Excel has a function for permutations, so if you care to run all of E variations (not to mention power ratings and tolerances of 0.1% to 5%) you are going to end up with a DATABASE larger than Earth.. There is a reason why the E-standard was designed as such, and to save your sanity - do not ever think about going parallel more than 2 resistors. Even then, the effort is not going to justify the cost.

I have nothing to back this up but I have gone insane before along these lines, and the first approximation of the math in bash script was as expected, it ran for days and gobbled up gigabytes of disk space for a loose result.

Do not go beyond two resistors paralleled - and go there only when in dire straights for an odd value. Even then, you are going to loose some precision, since the approximation is a logarithm, and when there IS a PERFECT match you SHOULD have a discrete value of E192 of the same.

Now, the question is if you need it in:
0.125W, 0.250W, 0.500W, 1W, 2W or higher.
0.01%, 0.2%, 0.5%, 1% precision or lower.
... You got the idea

Do not think about it, do not go there. The variations of all these man-made objects is larger than Earth itself.

[JacquesBBB]

@abit

I am sorry, but I do not understand the purpose of your post.
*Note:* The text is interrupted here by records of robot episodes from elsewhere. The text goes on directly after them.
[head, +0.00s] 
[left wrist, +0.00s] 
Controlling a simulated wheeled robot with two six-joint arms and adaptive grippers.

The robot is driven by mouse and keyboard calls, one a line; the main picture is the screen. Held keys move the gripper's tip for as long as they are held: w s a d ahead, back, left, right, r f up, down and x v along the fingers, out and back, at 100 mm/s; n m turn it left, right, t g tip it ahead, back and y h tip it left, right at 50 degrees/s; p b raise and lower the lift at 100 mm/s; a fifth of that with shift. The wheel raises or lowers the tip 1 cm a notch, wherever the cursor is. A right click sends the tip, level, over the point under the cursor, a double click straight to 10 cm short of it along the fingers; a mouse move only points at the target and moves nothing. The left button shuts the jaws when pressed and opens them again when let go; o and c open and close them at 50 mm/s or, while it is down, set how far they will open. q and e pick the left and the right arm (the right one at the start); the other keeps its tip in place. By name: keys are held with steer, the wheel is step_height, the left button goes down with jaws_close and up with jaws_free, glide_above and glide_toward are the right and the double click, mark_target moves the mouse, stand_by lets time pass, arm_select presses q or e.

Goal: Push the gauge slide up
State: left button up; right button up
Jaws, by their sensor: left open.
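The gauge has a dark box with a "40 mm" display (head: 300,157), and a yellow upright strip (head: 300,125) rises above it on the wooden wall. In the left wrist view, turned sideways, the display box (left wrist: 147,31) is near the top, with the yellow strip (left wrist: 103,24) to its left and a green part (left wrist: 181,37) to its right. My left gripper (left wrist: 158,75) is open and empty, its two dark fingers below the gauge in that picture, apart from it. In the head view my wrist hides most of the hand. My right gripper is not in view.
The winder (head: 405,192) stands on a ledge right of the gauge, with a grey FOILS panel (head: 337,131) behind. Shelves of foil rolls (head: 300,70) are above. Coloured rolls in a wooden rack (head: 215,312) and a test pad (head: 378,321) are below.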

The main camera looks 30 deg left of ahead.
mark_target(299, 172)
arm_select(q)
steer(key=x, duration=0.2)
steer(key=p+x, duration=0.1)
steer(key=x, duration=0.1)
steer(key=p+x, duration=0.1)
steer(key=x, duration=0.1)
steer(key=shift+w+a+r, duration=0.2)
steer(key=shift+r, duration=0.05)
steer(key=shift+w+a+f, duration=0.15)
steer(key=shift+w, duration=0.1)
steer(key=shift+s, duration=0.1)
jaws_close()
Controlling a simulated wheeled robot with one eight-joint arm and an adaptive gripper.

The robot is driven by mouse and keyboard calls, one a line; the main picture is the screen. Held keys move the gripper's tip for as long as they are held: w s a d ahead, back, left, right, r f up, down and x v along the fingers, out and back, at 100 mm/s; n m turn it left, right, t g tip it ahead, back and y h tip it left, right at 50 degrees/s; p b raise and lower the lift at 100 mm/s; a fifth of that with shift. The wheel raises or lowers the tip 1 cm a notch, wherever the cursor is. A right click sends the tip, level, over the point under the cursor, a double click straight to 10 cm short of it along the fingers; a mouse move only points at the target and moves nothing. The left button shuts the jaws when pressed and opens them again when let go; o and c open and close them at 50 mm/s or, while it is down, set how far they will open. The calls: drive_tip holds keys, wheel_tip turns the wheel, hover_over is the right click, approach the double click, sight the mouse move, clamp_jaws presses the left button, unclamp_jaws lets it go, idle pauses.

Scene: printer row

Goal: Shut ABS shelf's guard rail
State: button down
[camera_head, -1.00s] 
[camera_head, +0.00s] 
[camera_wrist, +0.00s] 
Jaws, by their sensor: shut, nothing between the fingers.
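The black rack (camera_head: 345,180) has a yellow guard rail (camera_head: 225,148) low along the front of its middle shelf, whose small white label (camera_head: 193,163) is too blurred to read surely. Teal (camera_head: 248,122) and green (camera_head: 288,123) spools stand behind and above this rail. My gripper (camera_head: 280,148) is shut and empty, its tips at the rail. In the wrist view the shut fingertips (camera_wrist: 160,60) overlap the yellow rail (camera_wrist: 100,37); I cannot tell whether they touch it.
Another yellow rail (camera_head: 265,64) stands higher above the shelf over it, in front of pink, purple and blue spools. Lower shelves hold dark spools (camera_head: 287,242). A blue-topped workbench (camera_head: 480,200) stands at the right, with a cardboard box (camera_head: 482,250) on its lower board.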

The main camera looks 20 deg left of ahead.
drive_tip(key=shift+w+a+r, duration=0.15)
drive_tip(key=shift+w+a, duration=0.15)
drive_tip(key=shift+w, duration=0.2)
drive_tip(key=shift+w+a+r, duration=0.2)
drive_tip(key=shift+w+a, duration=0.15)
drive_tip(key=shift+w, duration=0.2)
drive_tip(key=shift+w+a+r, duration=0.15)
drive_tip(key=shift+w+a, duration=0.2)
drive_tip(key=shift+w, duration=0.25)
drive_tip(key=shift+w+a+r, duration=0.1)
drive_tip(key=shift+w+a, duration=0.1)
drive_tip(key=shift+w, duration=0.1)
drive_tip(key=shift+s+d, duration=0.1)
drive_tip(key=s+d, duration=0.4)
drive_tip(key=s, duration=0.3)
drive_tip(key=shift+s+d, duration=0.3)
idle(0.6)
The initial question of this thread is on voltage divider, and it is solved (see above).
Then  discussion  followed on proper resistance values compared to the impedance of 
the opamp that is in the circuit.

You seem to answer to a question, but as the answer is confuse, it would at least be nice to
state again which is the question to which your answer corresponds.

Apart from that,  despite the uncertainty of  the question,  let me remind you that to solve a
simple circuit problem, the best method is not  to try all possible values for the components.

A   simple circuit can be modelized by mathematical formulae  that can often be solved,
thus providing answer without filling a Earth sized database. 

[Zero999]

It's possible to minimise the effect of the bias current by making the impedances connected to each input as close as possible, that way the offset due to the bias on each input will be the same.